Index: gcc/target.def
===================================================================
--- gcc/target.def	(revision 236909)
+++ gcc/target.def	(working copy)
@@ -3397,8 +3397,9 @@ Both @var{size} and @var{alignment} are
 units.\n\
 \n\
 The parameter @var{op} is one of: @code{CLEAR_BY_PIECES},\n\
-@code{MOVE_BY_PIECES}, @code{SET_BY_PIECES}, @code{STORE_BY_PIECES}.\n\
-These describe the type of memory operation under consideration.\n\
+@code{MOVE_BY_PIECES}, @code{SET_BY_PIECES}, @code{STORE_BY_PIECES} or\n\
+@code{COMPARE_BY_PIECES}.  These describe the type of memory operation\n\
+under consideration.\n\
 \n\
 The parameter @var{speed_p} is true if the code is currently being\n\
 optimized for speed rather than size.\n\
@@ -3418,6 +3419,18 @@ move would be greater than that of a lib
  default_use_by_pieces_infrastructure_p)
 
 DEFHOOK
+(compare_by_pieces_branch_ratio,
+ "When expanding a block comparison in MODE, gcc can try to reduce the\n\
+number of branches at the expense of more memory operations.  This hook\n\
+allows the target to override the default choice.  It should return the\n\
+factor by which branches should be reduced over the plain expansion with\n\
+one comparison per @var{mode}-sized piece.  A port can also prevent a\n\
+particular mode from being used for block comparisons by returning a\n\
+negative number from this hook.",
+ int, (machine_mode mode),
+ default_compare_by_pieces_branch_ratio)
+
+DEFHOOK
 (optab_supported_p,
  "Return true if the optimizers should use optab @var{op} with\n\
 modes @var{mode1} and @var{mode2} for optimization type @var{opt_type}.\n\
Index: gcc/target.h
===================================================================
--- gcc/target.h	(revision 236909)
+++ gcc/target.h	(working copy)
@@ -79,16 +79,23 @@ enum print_switch_type
 };
 
 /* Types of memory operation understood by the "by_pieces" infrastructure.
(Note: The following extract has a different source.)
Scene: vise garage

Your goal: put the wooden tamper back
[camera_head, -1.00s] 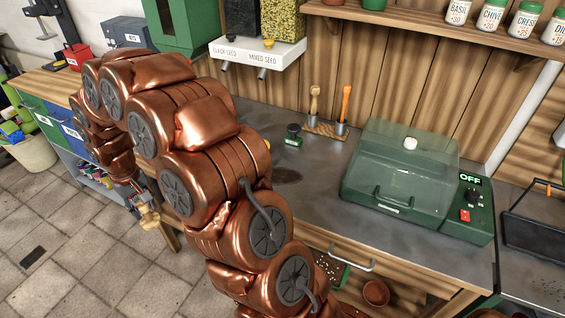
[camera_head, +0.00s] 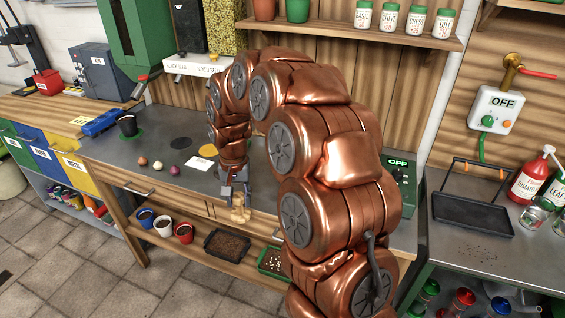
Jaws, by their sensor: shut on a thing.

-   Used by the TARGET_USE_BY_PIECES_INFRASTRUCTURE_P target hook.  */
+   Used by the TARGET_USE_BY_PIECES_INFRASTRUCTURE_P target hook and
+   internally by the functions in expr.c.  */
 
 enum by_pieces_operation
 {
   CLEAR_BY_PIECES,
   MOVE_BY_PIECES,
   SET_BY_PIECES,
-  STORE_BY_PIECES
+  STORE_BY_PIECES,
+  COMPARE_BY_PIECES
 };
 
+extern unsigned HOST_WIDE_INT by_pieces_ninsns (unsigned HOST_WIDE_INT,
+						unsigned int,
+						unsigned int,
+						by_pieces_operation);
+
 typedef int (* print_switch_fn_type) (print_switch_type, const char *);
 
 /* An example implementation for ELF targets.  Defined in varasm.c  */
Index: gcc/targhooks.c
===================================================================
--- gcc/targhooks.c	(revision 236909)
+++ gcc/targhooks.c	(working copy)
@@ -1482,25 +1482,40 @@ default_use_by_pieces_infrastructure_p (
 
   switch (op)
     {
-      case CLEAR_BY_PIECES:
-	max_size = STORE_MAX_PIECES;
-	ratio = CLEAR_RATIO (speed_p);
-	break;
-      case MOVE_BY_PIECES:
-	max_size = MOVE_MAX_PIECES;
-	ratio = get_move_ratio (speed_p);
-	break;
-      case SET_BY_PIECES:
-	max_size = STORE_MAX_PIECES;
-	ratio = SET_RATIO (speed_p);
-	break;
-      case STORE_BY_PIECES:
-	max_size = STORE_MAX_PIECES;
-	ratio = get_move_ratio (speed_p);
-	break;
+    case CLEAR_BY_PIECES:
+      max_size = STORE_MAX_PIECES;
+      ratio = CLEAR_RATIO (speed_p);
+      break;
+    case MOVE_BY_PIECES:
+      max_size = MOVE_MAX_PIECES;
+      ratio = get_move_ratio (speed_p);
+      break;
+    case SET_BY_PIECES:
+      max_size = STORE_MAX_PIECES;
+      ratio = SET_RATIO (speed_p);
+      break;
+    case STORE_BY_PIECES:
+      max_size = STORE_MAX_PIECES;
+      ratio = get_move_ratio (speed_p);
+      break;
+    case COMPARE_BY_PIECES:
+      max_size = COMPARE_MAX_PIECES;
+      /* Pick a likely default, just as in get_move_ratio.  */
+      ratio = speed_p ? 15 : 3;
+      break;
     }
 
-  return move_by_pieces_ninsns (size, alignment, max_size + 1) < ratio;
+  return by_pieces_ninsns (size, alignment, max_size + 1, op) < ratio;
+}
+
+/* This hook controls code generation for expanding a memcmp operation by
+   pieces.  Return 1 for the normal pattern of compare/jump after each pair
+   of loads, or a higher number to reduce the number of branches.  */
+
+int
+default_compare_by_pieces_branch_ratio (machine_mode)
+{
+  return 1;
 }
 
 bool
Index: gcc/targhooks.h
===================================================================
--- gcc/targhooks.h	(revision 236909)
+++ gcc/targhooks.h	(working copy)
@@ -199,6 +199,7 @@ extern bool default_use_by_pieces_infras
 						    unsigned int,
 						    enum by_pieces_operation,
 						    bool);
+extern int default_compare_by_pieces_branch_ratio (machine_mode);
 
 extern bool default_profile_before_prologue (void);
 extern reg_class_t default_preferred_reload_class (rtx, reg_class_t);
Index: gcc/testsuite/gcc.dg/pr52171.c
===================================================================
--- gcc/testsuite/gcc.dg/pr52171.c	(revision 0)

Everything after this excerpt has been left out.